• _Records for the task_
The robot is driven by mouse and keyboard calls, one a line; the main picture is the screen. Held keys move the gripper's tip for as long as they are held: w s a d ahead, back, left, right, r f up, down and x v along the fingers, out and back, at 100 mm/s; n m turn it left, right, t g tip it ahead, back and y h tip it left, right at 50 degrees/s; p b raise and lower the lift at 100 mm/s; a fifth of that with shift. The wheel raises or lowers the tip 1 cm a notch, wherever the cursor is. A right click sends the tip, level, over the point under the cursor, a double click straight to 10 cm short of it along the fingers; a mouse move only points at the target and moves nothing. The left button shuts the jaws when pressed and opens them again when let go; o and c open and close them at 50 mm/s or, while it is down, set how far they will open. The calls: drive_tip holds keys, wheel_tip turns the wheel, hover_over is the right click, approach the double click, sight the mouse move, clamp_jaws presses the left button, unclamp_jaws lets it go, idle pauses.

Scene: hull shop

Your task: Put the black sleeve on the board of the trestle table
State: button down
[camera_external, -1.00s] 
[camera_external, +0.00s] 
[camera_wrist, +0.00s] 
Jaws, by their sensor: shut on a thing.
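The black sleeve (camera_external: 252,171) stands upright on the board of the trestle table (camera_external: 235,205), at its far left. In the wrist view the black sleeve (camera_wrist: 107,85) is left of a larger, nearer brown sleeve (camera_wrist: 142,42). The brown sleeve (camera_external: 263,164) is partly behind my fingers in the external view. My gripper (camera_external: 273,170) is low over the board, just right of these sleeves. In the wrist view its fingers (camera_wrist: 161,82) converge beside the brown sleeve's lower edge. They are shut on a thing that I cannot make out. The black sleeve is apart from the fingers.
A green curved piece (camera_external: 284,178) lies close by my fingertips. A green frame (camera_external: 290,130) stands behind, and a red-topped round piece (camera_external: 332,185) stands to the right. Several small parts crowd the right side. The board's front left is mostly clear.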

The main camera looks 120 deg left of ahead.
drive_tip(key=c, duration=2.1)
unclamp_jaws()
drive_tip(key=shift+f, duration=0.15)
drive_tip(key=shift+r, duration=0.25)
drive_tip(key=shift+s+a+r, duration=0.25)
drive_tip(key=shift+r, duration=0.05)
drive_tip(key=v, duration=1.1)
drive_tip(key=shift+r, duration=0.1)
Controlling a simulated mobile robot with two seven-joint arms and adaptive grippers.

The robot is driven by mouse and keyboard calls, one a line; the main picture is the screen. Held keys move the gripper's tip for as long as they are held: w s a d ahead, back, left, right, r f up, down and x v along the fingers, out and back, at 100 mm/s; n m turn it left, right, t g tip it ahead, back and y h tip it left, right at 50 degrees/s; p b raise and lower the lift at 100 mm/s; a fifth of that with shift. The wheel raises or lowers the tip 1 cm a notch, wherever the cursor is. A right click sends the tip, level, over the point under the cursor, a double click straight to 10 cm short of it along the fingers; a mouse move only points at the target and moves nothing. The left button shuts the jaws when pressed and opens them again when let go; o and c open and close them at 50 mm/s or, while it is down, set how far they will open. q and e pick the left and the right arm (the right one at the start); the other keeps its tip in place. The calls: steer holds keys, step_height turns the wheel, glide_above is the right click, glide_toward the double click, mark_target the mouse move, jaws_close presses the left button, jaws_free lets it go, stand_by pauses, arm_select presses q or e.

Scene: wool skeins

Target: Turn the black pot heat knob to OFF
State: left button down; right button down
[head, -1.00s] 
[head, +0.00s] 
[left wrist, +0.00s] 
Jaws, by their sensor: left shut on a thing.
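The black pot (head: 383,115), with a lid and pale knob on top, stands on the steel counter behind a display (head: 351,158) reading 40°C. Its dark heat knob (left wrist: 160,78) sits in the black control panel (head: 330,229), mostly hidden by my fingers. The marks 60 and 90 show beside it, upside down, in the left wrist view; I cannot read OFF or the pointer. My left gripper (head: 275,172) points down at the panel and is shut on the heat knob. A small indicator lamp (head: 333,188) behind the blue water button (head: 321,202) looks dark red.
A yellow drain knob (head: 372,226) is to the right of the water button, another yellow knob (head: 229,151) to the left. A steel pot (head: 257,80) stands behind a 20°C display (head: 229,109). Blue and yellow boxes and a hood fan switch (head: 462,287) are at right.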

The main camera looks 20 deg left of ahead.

• _Short task_
Starting at the line that contains "Scene: wool skeins" and ending at the line that contains "[left wrist, +0.00s]", retype each line exactly; omit everything outside that range.

• _Reply to the task_
Scene: wool skeins

Target: Turn the black pot heat knob to OFF
State: left button down; right button down
[head, -1.00s] 
[head, +0.00s] 
[left wrist, +0.00s] 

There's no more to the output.